Prosecutors at the Semarang District Court in Central Java have demanded the death penalty for 5 defendants in a major drug-smuggling case, including Pakistani citizens Muhammad Riaz and Faiq Akhtar and US national Kamran Malik, aka Philip Russel.
The 3 have been indicted for trafficking 97 kilograms of crystal methamphetamine to Jepara, Central Java, through Tanjung Emas Port in the provincial capital of Semarang.
According to prosecutors, Riaz arranged the drug shipment from Guangzhou, China, to Indonesia and then stored it in the CV Jepara Raya International furniture warehouse in Pekalongan village, Jepara regency.
Prosecutors claim Riaz arranged the documents to smuggle the narcotics into Indonesia.
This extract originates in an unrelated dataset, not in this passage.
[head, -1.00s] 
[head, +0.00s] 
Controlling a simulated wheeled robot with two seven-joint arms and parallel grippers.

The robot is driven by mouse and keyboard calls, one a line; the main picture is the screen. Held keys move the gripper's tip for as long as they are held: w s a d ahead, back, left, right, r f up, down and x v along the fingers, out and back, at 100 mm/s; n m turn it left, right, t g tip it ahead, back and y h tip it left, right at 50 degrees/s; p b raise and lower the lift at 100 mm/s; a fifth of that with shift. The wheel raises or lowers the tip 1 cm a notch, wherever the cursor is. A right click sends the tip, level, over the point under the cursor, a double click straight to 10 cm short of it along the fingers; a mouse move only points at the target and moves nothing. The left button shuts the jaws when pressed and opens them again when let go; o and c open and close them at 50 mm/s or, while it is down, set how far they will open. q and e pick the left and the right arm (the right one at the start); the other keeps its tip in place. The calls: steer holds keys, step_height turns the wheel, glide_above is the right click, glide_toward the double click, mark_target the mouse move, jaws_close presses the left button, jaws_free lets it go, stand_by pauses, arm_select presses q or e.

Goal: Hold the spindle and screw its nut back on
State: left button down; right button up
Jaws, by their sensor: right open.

The defendant was charged under the 2009 Narcotics Law.
Faiq was also involved in the attempt to smuggle the drugs into Indonesia, and had also been indicted under the same law, prosecutor Edi Budianto said.
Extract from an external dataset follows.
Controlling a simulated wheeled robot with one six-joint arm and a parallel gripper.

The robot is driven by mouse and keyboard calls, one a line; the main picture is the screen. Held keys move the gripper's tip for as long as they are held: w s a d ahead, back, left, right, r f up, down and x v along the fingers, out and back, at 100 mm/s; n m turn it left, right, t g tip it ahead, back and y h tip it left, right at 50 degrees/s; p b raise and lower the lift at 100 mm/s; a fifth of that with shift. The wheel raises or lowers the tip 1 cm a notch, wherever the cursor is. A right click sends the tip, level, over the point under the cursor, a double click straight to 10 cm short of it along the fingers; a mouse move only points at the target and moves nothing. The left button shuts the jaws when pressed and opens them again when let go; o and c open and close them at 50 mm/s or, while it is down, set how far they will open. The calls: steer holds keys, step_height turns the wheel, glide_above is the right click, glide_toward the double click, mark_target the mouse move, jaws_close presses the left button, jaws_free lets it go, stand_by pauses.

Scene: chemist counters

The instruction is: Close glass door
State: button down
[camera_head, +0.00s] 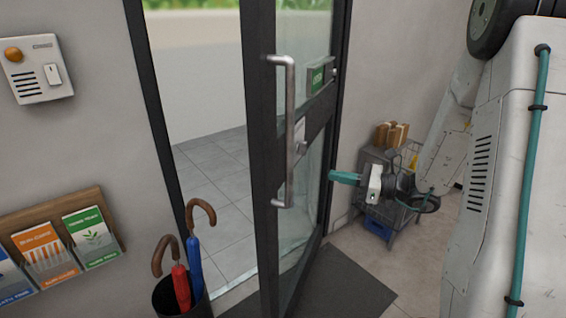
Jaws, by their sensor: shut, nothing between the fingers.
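The glass door (313,140) has a dark frame and stands open, swung into the room from the dark doorway frame (160,110). A long metal pull handle (291,135) is on its near edge, with a lock below the middle. A green sign (320,76) is on the door. My gripper (334,177) has teal fingers, shut and empty. It is to the right of the door, pointing left at it, close to the glass side. I cannot tell whether the fingertips touch the door.
An umbrella stand (167,300) with a red and a blue umbrella stands left of the door. A dark mat (345,285) lies beneath it. A cart (399,165) with boxes is behind my arm. A leaflet rack (60,245) and intercom (38,70) are on the left wall.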

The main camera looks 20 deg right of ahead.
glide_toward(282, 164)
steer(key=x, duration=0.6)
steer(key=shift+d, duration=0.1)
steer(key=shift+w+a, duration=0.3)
Prosecutors, meanwhile, demanded that the court sentence another defendant Restiyadi Sayoko, accused of having facilitated the drug trafficking, to life imprisonment.
The plea session will be held on Nov. 8 and the court will hand down its verdict on Nov. 14.
On Wednesday, the court also heard the death penalty being demanded for 2 Indonesians for their role in the smuggling of the 97 kg of crystal meth through Tanjung Emas Port.
They were Citra Agung Kurniawan and Tommy Pratomo, employees of PT Jacobson Global Logistics Indonesia who helped take care of the import documents for Zhouma brand generators from China.
Prosecutor Diajeng Kusumaningrum also sought an 18-year sentence for another defendant Peni Suprapti.
Peni, who is Indonesian, is the wife of Riaz. Peni was charged with helping to store the drugs in the furniture warehouse in Jepara.
The National Narcotics Agency (BNN) busted the drug trafficking ring on Jan. 27.
The Pakistani group stashed the crystal meth inside 194 power generators after dismantling their pistons. The crystal meth was dispatched from Guangzhou, China, and smuggled through Tanjung Emas.
Didi Triono, meanwhile, a local resident, leased the warehouse, which was disguised as a furniture factory. Prosecutors sought 18 years in prison for Didi.
In the trial hearing, prosecutor Bondan Subrata said Citra was contacted by Riaz to arrange the importation of the generators.
"Defendant Citra assisted in the arrangement of import documents for the generators, which contained the drugs. He also set a tariff of Rp 190 million [about US$14,630] for the service," said Bondan.
Prosecutors also demanded a fine of Rp 1 billion for Citra.
Indonesia has fallen under international scrutiny in recent years for its use of the death penalty.
Despite repeated calls from human rights activists, President Joko "Jokowi" Widodo has insisted that drug convicts should be executed, saying that drug misuse claims the lives of thousands of Indonesians every year.